Want het paradoxale van de residentie in crisisstad Detroit was dat ook het een rustige periode was. Eentje waarin zaken die niet echt belangrijk waren van me afgleden als regen van Wilders' kapsel. Gewoon omdat ik de tijd moest nemen om tot Detroit te worden toegelaten. Om de verhalen van de stad te leren kennen. Om de geschiedenissen van de stad tegen elkaar af te wegen. Om ter plekke de ruin porn opzij te kunnen schuiven om goed te kijken naar wat de stad ook is. Om te besluiten of ik het woord riot, rebellion of revolt zou gebruiken voor de stadsopstand die Detroit in 1967 kende. Of ik mee zou gaan in het kritisch zijn over de witte suburb kids die Occupy Detroit vormden, of juist onderdeel van die buitenstaanders wilde zijn.

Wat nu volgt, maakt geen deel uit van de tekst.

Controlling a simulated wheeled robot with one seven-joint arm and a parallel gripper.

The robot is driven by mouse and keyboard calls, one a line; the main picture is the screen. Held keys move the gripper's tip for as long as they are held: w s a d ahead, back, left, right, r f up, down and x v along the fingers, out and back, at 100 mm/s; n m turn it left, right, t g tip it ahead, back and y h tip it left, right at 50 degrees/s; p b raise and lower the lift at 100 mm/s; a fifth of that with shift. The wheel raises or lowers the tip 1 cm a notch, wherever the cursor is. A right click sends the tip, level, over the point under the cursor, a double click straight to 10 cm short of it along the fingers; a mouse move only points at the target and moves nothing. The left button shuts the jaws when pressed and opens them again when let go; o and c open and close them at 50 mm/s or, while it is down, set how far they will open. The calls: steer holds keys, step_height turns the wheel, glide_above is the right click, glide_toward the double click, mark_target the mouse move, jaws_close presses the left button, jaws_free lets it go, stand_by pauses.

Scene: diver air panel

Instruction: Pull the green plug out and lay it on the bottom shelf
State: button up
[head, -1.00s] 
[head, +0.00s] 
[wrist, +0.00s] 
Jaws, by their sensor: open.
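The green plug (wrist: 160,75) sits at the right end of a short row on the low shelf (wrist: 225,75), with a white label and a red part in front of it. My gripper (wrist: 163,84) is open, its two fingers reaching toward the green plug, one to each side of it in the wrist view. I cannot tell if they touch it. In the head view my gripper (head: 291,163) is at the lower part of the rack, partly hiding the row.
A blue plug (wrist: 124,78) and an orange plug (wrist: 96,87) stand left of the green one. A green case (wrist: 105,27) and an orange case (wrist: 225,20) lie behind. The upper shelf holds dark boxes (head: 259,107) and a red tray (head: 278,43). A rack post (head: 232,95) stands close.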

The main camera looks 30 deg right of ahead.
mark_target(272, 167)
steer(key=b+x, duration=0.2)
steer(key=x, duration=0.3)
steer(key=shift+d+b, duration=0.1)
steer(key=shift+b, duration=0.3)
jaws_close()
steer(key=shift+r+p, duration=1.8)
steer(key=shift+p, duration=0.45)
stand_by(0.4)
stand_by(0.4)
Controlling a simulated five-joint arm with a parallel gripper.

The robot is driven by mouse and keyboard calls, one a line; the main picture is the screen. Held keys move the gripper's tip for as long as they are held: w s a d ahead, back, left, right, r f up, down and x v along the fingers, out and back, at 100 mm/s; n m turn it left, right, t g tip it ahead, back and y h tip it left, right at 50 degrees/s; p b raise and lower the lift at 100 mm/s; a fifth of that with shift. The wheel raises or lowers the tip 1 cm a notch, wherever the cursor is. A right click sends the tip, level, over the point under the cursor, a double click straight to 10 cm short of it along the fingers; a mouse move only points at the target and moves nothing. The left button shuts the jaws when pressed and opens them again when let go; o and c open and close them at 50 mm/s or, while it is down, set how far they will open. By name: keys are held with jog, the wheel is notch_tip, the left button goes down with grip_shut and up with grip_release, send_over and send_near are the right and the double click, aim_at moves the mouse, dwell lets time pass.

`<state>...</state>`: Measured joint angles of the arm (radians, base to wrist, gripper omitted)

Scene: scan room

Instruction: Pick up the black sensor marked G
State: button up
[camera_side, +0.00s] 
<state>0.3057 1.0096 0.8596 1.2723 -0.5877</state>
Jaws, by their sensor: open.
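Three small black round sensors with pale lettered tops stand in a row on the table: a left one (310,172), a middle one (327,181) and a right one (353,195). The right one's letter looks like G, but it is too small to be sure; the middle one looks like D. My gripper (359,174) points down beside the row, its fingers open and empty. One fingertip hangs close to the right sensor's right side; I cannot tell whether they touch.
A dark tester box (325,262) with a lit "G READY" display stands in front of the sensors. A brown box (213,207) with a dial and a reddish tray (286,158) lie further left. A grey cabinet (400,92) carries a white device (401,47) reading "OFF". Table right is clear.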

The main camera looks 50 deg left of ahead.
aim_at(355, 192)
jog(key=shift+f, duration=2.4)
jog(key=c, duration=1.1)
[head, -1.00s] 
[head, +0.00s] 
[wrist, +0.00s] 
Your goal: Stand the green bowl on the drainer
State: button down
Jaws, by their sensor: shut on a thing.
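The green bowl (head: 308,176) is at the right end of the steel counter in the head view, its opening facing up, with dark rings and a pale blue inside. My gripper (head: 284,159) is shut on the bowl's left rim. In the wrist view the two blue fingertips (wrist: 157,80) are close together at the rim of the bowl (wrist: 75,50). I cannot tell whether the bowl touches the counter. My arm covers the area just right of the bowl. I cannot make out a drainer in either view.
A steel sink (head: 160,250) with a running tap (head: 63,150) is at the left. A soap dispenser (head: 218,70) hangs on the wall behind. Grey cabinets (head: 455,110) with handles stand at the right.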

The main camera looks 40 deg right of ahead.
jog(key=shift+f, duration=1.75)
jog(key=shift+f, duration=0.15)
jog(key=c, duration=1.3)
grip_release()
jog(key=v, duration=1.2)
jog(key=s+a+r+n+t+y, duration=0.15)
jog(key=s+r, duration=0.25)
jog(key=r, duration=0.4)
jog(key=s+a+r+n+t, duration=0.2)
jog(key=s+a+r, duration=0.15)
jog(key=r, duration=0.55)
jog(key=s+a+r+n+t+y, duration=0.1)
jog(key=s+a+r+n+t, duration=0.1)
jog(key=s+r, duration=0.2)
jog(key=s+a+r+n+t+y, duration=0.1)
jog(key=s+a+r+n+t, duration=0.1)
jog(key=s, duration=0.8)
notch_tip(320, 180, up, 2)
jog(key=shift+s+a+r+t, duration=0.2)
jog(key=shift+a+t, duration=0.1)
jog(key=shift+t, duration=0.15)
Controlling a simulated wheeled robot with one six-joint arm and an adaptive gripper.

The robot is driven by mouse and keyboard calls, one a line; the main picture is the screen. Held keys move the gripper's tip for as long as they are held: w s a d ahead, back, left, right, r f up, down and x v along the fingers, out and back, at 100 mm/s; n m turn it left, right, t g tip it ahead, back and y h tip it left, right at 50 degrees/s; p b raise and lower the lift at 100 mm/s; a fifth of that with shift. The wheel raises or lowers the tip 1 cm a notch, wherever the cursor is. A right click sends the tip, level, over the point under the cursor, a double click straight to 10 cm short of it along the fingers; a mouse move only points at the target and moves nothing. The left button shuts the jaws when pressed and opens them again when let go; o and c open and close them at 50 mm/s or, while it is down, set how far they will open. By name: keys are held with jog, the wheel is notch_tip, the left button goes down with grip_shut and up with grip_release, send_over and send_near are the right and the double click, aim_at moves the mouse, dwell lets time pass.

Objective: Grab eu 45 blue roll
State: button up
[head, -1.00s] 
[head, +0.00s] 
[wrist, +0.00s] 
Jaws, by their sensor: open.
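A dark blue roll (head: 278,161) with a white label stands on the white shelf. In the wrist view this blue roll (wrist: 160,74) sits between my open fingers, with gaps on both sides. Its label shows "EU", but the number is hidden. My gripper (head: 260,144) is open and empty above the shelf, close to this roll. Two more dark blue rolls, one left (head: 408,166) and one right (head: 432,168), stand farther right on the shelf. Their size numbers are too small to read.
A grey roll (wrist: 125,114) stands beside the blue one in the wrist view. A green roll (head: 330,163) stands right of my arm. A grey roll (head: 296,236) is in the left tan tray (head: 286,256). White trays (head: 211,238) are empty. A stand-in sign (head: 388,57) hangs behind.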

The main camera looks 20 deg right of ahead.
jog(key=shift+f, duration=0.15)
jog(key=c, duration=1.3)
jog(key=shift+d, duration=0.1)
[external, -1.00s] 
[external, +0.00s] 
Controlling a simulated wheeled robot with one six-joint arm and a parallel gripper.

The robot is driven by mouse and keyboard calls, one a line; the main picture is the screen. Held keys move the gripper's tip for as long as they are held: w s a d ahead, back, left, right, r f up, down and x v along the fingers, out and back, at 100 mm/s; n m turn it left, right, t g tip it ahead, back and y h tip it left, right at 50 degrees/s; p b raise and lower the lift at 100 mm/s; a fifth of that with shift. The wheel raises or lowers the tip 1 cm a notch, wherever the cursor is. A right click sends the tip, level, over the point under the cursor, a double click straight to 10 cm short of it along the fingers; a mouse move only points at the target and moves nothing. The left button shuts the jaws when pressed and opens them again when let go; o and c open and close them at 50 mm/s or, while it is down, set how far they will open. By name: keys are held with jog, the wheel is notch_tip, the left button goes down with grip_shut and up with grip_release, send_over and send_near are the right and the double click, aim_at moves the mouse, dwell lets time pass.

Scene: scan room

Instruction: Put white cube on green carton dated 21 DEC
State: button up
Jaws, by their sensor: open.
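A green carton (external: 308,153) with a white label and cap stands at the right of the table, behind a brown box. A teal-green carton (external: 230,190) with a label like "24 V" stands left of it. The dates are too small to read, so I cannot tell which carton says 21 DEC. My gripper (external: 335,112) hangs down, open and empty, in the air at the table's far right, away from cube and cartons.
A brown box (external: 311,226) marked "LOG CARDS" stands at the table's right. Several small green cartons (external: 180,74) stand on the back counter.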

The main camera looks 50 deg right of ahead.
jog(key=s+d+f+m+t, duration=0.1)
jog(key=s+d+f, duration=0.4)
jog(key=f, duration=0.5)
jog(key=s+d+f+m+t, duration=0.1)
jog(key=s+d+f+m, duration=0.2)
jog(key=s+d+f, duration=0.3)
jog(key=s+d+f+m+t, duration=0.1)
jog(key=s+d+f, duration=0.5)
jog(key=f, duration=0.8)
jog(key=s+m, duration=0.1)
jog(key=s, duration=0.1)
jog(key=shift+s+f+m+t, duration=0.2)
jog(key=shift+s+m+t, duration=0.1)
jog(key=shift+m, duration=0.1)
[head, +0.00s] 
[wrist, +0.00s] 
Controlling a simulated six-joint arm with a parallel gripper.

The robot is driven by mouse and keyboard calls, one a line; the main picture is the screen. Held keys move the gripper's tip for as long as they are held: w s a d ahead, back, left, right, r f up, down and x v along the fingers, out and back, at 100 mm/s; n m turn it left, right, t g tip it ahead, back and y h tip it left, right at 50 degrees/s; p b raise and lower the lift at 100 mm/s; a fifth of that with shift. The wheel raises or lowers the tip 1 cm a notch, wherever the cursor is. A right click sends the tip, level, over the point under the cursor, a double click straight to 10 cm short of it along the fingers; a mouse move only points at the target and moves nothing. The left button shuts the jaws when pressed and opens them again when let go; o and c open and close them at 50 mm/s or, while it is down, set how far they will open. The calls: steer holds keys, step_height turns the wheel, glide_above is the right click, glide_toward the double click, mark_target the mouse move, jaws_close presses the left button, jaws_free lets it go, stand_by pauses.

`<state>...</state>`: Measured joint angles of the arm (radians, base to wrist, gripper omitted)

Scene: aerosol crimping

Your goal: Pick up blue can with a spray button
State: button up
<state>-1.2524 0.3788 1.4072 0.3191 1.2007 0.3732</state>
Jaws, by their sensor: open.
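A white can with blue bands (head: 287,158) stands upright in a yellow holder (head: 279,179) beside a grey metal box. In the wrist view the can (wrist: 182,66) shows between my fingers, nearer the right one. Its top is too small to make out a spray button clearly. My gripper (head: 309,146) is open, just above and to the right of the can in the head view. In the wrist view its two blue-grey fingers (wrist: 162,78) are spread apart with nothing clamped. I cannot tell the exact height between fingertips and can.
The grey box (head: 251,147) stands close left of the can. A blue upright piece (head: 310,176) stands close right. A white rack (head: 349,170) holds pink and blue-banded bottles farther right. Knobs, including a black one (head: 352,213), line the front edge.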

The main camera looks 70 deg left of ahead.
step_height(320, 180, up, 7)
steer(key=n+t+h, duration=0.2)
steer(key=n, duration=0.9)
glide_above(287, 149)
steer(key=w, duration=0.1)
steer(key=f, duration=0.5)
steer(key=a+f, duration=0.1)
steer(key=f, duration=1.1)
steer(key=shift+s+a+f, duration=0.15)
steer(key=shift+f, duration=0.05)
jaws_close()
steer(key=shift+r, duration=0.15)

En de antwoorden op die vragen hangen nauw samen met een van de meest kenmerkende aspecten van Detroit: de mate waarin je verblijf in die stad je recht van spreken geeft over de stad. Met de mediahype in Amerikaanse, en in mindere mate Europese, kranten over Detroit – de stad waar alles kan, het nieuwe Mekka van de kunsten – had iemand die alle decennia van verlies en verloedering mee had gemaakt nogal wat anders over de stad te zeggen dan een net ingevlogen hipster. En juist die hipsters bepalen nu dus het beeld van de stad – als gouden vliegen op de internationaal vermaarde plaatjes van het verlaten station. Maar dat is Detroit niet. Zoals Hoog Catharijne Utrecht niet is. Detroit: dat zijn alle mensen die er, jarenlang tegen beter in, toch iets van wilden maken. Utrecht: dat zijn alle mensen, nu door de welvaart overstemd, die er iets van willen maken.

Een stad om in te wonen.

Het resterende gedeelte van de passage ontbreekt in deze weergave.